Investing in companies with environmental and socially conscious business practices has the potential to make a difference—and earn profits.
Despite what many people think about large companies, I believe that big institutions actually have unique potential to create change—and that we can influence the directions those institutions take.
Over the last 25 years, I’ve seen this firsthand. Throughout the course of my career, I have worked for The Wall Street Journal, the White House, and for the last decade at Morgan Stanley. Working inside these venerable institutions, I’ve come to appreciate what large wakes they can leave and how they can help us meet the challenges and needs we can’t solve as individuals.
As the global population increases to 9.7 billion in 2050 and the strain on available food, water, and energy resources grows exponentially, I believe that the nearly $300 trillion worth of stocks, bonds and other investments in the marketplace can be one of the most powerful forces for positive social change to meet those needs.
Most people think of the financial markets like the ocean—a vast, impersonal force of nature.

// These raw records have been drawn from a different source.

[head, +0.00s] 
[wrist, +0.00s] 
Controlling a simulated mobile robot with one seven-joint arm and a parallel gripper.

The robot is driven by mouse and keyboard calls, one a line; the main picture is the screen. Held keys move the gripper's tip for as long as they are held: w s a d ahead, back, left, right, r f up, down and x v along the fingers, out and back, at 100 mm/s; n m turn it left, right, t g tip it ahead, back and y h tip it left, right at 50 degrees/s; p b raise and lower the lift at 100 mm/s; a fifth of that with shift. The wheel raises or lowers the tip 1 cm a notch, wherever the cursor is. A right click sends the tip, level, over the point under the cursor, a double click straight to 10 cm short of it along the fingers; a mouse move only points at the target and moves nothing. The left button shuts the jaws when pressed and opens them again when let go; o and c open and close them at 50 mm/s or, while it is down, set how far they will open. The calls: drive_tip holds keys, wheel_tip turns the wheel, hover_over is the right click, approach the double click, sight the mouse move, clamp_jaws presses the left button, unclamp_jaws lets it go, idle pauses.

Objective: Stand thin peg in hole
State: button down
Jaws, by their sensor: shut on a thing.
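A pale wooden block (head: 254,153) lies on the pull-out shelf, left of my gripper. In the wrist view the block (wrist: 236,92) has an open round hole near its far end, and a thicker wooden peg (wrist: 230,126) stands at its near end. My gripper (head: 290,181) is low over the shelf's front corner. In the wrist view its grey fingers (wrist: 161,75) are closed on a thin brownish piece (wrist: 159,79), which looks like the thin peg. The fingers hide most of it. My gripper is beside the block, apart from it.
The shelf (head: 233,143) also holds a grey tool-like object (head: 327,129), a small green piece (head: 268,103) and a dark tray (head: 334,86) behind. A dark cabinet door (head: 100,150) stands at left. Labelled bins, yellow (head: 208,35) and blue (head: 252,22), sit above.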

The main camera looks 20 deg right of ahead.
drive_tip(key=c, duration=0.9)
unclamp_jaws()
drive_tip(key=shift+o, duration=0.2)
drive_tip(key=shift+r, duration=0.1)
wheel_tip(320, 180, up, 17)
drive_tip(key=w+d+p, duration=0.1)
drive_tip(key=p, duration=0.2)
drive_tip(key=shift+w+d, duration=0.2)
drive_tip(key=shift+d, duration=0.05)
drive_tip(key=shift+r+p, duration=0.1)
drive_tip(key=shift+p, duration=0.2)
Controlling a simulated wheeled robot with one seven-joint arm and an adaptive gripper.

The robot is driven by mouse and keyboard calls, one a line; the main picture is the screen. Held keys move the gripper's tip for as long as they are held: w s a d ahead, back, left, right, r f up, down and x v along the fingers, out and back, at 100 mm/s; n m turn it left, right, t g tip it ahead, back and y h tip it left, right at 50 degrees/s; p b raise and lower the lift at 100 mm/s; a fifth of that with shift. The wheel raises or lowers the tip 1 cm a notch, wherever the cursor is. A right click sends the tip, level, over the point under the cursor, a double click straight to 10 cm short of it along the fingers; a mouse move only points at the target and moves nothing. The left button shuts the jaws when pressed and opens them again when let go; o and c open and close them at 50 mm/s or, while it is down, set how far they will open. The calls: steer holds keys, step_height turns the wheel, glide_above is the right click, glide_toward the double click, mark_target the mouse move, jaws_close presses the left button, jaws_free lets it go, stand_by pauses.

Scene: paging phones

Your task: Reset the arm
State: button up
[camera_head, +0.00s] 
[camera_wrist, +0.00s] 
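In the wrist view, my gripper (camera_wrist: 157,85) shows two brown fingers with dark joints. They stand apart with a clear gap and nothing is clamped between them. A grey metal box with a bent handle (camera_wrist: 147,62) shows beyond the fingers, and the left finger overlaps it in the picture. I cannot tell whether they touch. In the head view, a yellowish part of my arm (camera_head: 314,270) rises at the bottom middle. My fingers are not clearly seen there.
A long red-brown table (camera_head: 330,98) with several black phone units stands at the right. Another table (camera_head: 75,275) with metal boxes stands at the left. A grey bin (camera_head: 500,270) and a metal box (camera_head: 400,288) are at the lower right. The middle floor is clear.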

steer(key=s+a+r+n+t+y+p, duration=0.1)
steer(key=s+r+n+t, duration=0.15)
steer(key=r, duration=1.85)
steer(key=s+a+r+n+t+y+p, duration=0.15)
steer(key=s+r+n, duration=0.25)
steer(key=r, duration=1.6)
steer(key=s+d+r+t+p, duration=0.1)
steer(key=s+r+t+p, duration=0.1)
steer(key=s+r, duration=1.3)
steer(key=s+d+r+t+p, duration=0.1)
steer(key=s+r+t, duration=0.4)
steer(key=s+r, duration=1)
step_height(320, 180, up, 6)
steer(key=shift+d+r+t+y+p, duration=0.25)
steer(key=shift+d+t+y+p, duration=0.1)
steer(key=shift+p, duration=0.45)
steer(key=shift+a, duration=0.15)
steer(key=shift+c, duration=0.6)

But nearly one-third of that ocean is owned by individuals. Most of the rest is owned by the institutions that derive their power, authority and capital from us as consumers. If we’re the ultimate owners of the capital markets, why can’t we make some waves?
Do you ever choose fair trade coffee? Order the sustainably farmed trout when you secretly crave the scarce Chilean sea bass? Drive a hybrid or electric car? In all those cases, you’re taking a personal action that you believe can add up on a global scale. Why do so many people think a $4 cup of Fair Trade coffee matters but choosing how to invest $4,000 in a retirement account doesn’t?
Sustainable investing means combining the best tools of traditional investing with insights about the environment, society and good governance. In Morgan Stanley’s latest poll of individual investors, we found that 75% were interested in sustainable investing, and 71% believe companies that focus on the environment and social goals will actually earn better returns.
But there’s a disconnect. Despite this high level of interest, 53% of people worry that investing in line with their beliefs means earning less. But, increasingly, research is helping prove this assumption untrue. One of the biggest obstacles to investing according to our convictions may actually just be in our heads.
There are a few well-known companies out there that started out as small, socially conscious companies and ended up being purchased by corporate giants for hundreds of millions of dollars . . . each. Importantly, to protect the value of the investments they made, the large corporations realized that they had to preserve the socially conscious mission of those brands, or they wouldn’t be as successful.
Similarly, a leading producer of palm oil in Papua New Guinea recognized the social and environmental impacts of production, so it altered its business model to include a fully traceable supply chain and reduced its use of petrochemicals as a fertilizer. The changes resulted in not only an improved reputation, but profit margins 79% higher than the industry average.
Harvard Business School did a study: If you invested a dollar 20 years ago in a select portfolio of public companies focused just on growing their businesses , that dollar would’ve grown to $14.46. Not bad. But if you’d instead invested that same dollar in a portfolio of companies that focused on the most important environmental and social issues while growing their businesses, that same dollar would’ve grown to $28.36.
These companies could earn outsized gains because they focused on things that aided their businesses, like wasting less water and energy, incentivizing their CEOs to focus on the long term and providing high-quality, diverse workplaces that lead to greater employee satisfaction, retention and productivity.
In one meta-analysis, 88% of studies found that companies that adhered to social or environmental standards showed better operational performance, and 80% of studies showed a positive effect on stock price performance. If that’s not a compelling business case, I don’t know what is.
Sustainable investing isn’t just for billionaires in private equity, or microfinance loans in emerging markets or artisanal bakeries in Brooklyn. It can include the kinds of investment decisions that regular investors are generally making anyway, like buying stocks and bonds in Fortune 500 companies or broadly diversified mutual funds. This is now the fastest-growing sector of the investment industry, reaching $23 trillion globally. In the U.S., more than one out of every five dollars under professional management is now invested sustainably.
And, perhaps most importantly – it’s the future. Sustainable investing is particularly popular among younger investors: 86% of millennials expressed interest in sustainability. Not only that, they truly believe their actions will create positive change—everything from voicing greater support for environmentally friendly packaging to a greater willingness to exit investment positions because of objectionable corporate activity.
Each of us can be a ripple that joins together in a wave and moves the ocean of capital. I encourage you to think about how you can turn the tide by investing in the change you want to see in the world.